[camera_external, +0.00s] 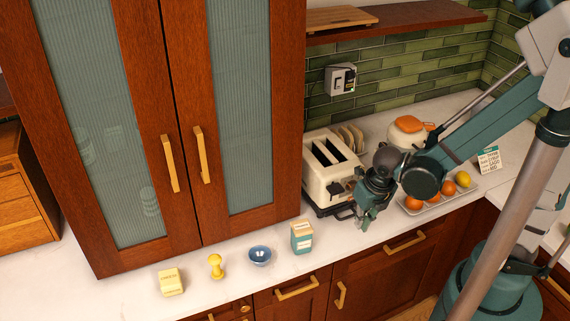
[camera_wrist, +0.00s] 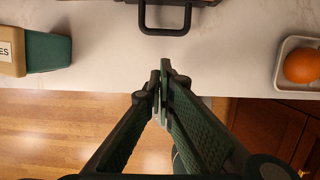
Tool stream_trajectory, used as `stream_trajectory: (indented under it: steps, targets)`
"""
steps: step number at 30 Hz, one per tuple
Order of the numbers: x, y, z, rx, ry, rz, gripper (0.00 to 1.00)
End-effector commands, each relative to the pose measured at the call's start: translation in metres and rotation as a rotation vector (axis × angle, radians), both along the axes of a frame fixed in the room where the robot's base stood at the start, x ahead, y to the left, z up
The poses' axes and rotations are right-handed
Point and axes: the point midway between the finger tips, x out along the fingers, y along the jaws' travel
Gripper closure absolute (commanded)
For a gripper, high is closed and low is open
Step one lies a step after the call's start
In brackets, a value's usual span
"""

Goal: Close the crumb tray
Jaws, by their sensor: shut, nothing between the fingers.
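The cream toaster (camera_external: 322,178) stands on the counter beside the tall cabinet. Its dark crumb tray (camera_external: 338,210) shows low at the toaster's front and appears to stick out. My gripper partly hides that area in the external view. In the wrist view the tray's black loop handle (camera_wrist: 165,31) is at the top, over the counter. My gripper (camera_external: 364,223) is in front of the toaster. In the wrist view my fingertips (camera_wrist: 160,72) are together and empty, pointing toward the handle with a gap between.
A teal and beige box (camera_external: 302,237) stands left of my gripper, with a blue bowl (camera_external: 260,256) beyond it. A white fruit tray (camera_external: 447,195) lies to the right. The counter's front edge (camera_wrist: 100,92) runs below my fingers. Bare counter lies between box and fruit tray.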

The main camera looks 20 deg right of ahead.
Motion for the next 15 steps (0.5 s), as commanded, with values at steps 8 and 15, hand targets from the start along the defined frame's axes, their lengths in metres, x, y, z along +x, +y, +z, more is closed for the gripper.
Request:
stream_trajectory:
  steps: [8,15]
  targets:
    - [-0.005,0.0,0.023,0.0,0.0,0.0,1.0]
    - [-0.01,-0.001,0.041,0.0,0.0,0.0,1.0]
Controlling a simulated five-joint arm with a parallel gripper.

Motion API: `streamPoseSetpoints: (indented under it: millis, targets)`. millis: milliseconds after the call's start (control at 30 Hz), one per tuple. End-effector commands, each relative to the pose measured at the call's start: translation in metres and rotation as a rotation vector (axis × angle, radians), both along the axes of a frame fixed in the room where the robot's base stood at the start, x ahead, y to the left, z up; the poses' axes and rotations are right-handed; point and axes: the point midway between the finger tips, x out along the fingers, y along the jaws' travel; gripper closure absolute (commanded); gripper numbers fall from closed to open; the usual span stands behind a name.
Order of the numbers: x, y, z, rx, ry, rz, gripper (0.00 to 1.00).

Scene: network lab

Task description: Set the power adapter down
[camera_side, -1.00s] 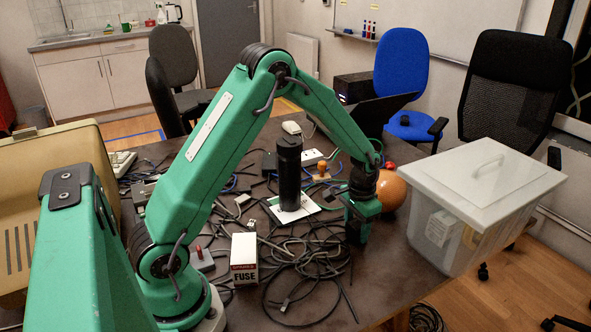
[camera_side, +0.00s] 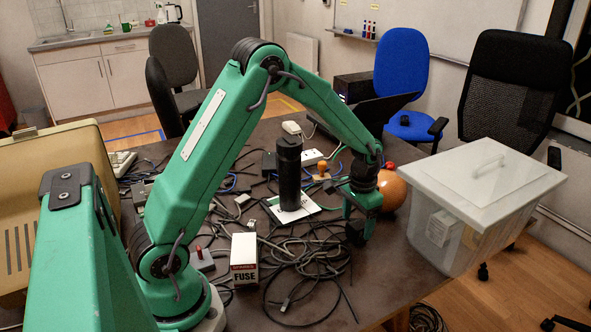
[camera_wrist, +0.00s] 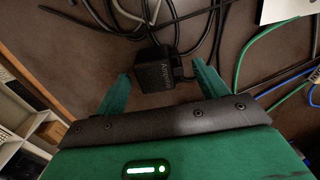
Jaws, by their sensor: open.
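The power adapter (camera_side: 355,233) is a small black block on the dark table top, at the front right of the cable tangle. In the wrist view the adapter (camera_wrist: 153,70) lies between and just beyond the tips of my green fingers, with a gap on either side. My gripper (camera_side: 359,218) is open above and around it; in the wrist view the gripper (camera_wrist: 161,80) shows its fingers spread apart. Part of the adapter is hidden behind a finger in the side view.
Cables (camera_side: 310,265) lie left of the adapter. A fuse box (camera_side: 244,258), a black cylinder (camera_side: 289,175) on a white card, and an orange ball (camera_side: 391,192) stand nearby. A lidded clear bin (camera_side: 470,215) is at the right. Bare table (camera_side: 395,275) lies in front.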

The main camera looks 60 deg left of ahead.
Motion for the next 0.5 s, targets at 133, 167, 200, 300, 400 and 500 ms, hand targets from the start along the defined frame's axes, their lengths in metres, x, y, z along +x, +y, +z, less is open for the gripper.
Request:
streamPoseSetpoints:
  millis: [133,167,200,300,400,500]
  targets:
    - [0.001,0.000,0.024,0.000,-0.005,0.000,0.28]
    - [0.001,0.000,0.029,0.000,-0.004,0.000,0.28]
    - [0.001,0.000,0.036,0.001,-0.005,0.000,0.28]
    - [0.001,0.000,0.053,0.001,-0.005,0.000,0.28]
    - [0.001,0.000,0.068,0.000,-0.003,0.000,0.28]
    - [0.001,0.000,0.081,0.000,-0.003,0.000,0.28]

> [What is required] Every entry should be returned exactly as written, minus the pictures.

> [Written response]
[camera_external, +0.00s] 
[camera_wrist, +0.00s] 
Tool stream_trajectory, used as `stream_trajectory: (indented under it: steps, targets)`
"""
steps: step number at 30 Hz, one per tuple
Order of the numbers: x, y, z, rx, ry, rz, gripper (0.00 to 1.00)
End-effector commands, each relative to the pose measured at the call's start: translation in metres and rotation as a rotation vector (axis × angle, radians), both along the axes of a frame fixed in the room where the robot's base stood at the start, x ahead, y to the left, z up
The poses' axes and rotations are right-handed
Point and axes: the point midway between the finger tips, x out along the fingers, y along the jaws' travel
Gripper closure absolute (commanded)
For a gripper, high is closed and low is open
Step one lies a step after the call's start
In brackets, a value's usual span
"""

Goal: Close the crumb tray
Jaws, by their sensor: shut, nothing between the fingers.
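The cream toaster (camera_external: 322,178) stands on the counter beside the tall cabinet. Its dark crumb tray (camera_external: 338,210) shows low at the toaster's front and appears to stick out. My gripper partly hides that area in the external view. In the wrist view the tray's black loop handle (camera_wrist: 165,31) is at the top, over the counter. My gripper (camera_external: 364,223) is in front of the toaster. In the wrist view my fingertips (camera_wrist: 160,72) are together and empty, pointing toward the handle with a gap between.
A teal and beige box (camera_external: 302,237) stands left of my gripper, with a blue bowl (camera_external: 260,256) beyond it. A white fruit tray (camera_external: 447,195) lies to the right. The counter's front edge (camera_wrist: 100,92) runs below my fingers. Bare counter lies between box and fruit tray.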

The main camera looks 20 deg right of ahead.
Motion for the next 15 steps (0.5 s), as commanded, with values at steps 8 and 15, hand targets from the start along the defined frame's axes, their lengths in metres, x, y, z along +x, +y, +z, more is closed for the gripper.
Request:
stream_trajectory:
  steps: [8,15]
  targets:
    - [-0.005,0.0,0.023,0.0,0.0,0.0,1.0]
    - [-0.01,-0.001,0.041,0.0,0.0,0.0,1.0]
Controlling a simulated five-joint arm with a parallel gripper.

Motion API: `streamPoseSetpoints: (indented under it: millis, targets)`. millis: milliseconds after the call's start (control at 30 Hz), one per tuple. End-effector commands, each relative to the pose measured at the call's start: translation in metres and rotation as a rotation vector (axis × angle, radians), both along the axes of a frame fixed in the room where the robot's base stood at the start, x ahead, y to the left, z up; the poses' axes and rotations are right-handed; point and axes: the point midway between the finger tips, x out along the fingers, y along the jaws' travel; gripper closure absolute (commanded); gripper numbers fall from closed to open; the usual span stands behind a name.
Order of the numbers: x, y, z, rx, ry, rz, gripper (0.00 to 1.00).

Scene: network lab

Task description: Set the power adapter down
[camera_side, -1.00s] 
[camera_side, +0.00s] 
[camera_wrist, +0.00s] 
Jaws, by their sensor: open.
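The power adapter (camera_side: 355,233) is a small black block on the dark table top, at the front right of the cable tangle. In the wrist view the adapter (camera_wrist: 153,70) lies between and just beyond the tips of my green fingers, with a gap on either side. My gripper (camera_side: 359,218) is open above and around it; in the wrist view the gripper (camera_wrist: 161,80) shows its fingers spread apart. Part of the adapter is hidden behind a finger in the side view.
Cables (camera_side: 310,265) lie left of the adapter. A fuse box (camera_side: 244,258), a black cylinder (camera_side: 289,175) on a white card, and an orange ball (camera_side: 391,192) stand nearby. A lidded clear bin (camera_side: 470,215) is at the right. Bare table (camera_side: 395,275) lies in front.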

The main camera looks 60 deg left of ahead.
Motion for the next 0.5 s, targets at 133, 167, 200, 300, 400 and 500 ms, hand targets from the start along the defined frame's axes, their lengths in metres, x, y, z along +x, +y, +z, less is open for the gripper.
Request:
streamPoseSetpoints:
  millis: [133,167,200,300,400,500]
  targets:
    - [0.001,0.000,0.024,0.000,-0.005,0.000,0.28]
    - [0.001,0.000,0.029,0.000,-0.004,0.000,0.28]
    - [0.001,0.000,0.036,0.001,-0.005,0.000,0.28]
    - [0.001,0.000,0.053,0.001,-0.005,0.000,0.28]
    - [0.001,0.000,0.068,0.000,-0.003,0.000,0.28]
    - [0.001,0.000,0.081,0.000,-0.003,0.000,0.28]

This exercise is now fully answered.